* START Data for this task *

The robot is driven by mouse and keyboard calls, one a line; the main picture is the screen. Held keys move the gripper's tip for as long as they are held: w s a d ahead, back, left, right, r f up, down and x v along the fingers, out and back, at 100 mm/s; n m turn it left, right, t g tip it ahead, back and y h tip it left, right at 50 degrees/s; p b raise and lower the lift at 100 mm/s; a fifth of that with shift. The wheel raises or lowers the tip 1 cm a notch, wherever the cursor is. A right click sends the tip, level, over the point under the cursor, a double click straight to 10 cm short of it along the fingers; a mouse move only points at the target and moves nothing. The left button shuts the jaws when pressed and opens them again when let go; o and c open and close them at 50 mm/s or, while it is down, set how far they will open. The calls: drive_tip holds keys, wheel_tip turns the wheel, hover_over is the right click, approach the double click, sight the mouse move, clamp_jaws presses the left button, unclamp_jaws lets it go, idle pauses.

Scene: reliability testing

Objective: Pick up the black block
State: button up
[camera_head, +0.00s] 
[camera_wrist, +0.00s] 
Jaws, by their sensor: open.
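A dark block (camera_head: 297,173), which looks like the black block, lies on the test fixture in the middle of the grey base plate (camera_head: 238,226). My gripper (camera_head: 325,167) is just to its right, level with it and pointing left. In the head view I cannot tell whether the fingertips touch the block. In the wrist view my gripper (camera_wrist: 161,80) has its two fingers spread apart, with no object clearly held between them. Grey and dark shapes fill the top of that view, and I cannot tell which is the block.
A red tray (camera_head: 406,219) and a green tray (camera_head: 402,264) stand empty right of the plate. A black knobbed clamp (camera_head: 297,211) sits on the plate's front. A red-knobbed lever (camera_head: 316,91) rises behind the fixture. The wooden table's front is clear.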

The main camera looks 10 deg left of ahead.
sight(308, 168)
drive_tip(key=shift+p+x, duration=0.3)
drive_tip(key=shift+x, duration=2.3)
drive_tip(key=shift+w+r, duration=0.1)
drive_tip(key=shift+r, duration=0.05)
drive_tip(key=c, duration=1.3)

* END Data for this task *
* START Data for this task *

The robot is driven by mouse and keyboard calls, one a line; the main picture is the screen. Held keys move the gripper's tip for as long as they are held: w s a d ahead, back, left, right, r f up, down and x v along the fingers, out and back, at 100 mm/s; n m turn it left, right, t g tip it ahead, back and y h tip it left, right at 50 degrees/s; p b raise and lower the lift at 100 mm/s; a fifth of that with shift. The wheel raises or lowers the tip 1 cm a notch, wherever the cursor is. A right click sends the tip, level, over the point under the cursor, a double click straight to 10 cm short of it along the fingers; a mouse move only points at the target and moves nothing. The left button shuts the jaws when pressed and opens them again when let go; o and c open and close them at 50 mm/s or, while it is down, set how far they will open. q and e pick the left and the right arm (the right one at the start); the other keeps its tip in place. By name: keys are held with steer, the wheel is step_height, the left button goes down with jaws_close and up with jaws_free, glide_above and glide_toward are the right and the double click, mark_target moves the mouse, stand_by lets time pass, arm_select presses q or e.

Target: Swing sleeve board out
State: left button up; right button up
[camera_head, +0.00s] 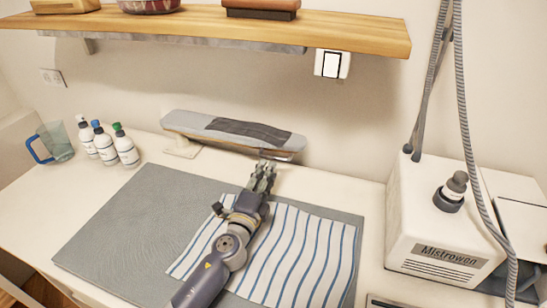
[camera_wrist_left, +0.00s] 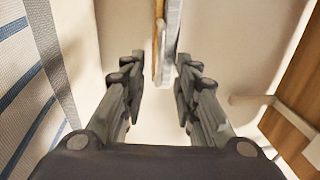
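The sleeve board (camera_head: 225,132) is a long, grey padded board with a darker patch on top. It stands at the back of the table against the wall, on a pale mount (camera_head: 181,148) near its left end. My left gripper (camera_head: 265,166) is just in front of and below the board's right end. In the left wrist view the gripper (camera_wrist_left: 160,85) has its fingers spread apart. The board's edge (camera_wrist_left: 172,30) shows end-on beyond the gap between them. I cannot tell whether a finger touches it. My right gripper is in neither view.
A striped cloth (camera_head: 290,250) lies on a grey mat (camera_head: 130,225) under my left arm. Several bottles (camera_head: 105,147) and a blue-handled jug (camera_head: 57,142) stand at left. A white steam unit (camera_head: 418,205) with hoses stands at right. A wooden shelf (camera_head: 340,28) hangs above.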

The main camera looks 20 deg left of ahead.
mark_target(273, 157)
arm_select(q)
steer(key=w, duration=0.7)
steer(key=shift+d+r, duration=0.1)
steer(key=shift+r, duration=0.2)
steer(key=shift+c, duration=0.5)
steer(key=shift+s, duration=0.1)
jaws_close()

* END Data for this task *

Within the material above, find the lines that contain the word "State"; copy them.

State: button up
State: left button up; right button up

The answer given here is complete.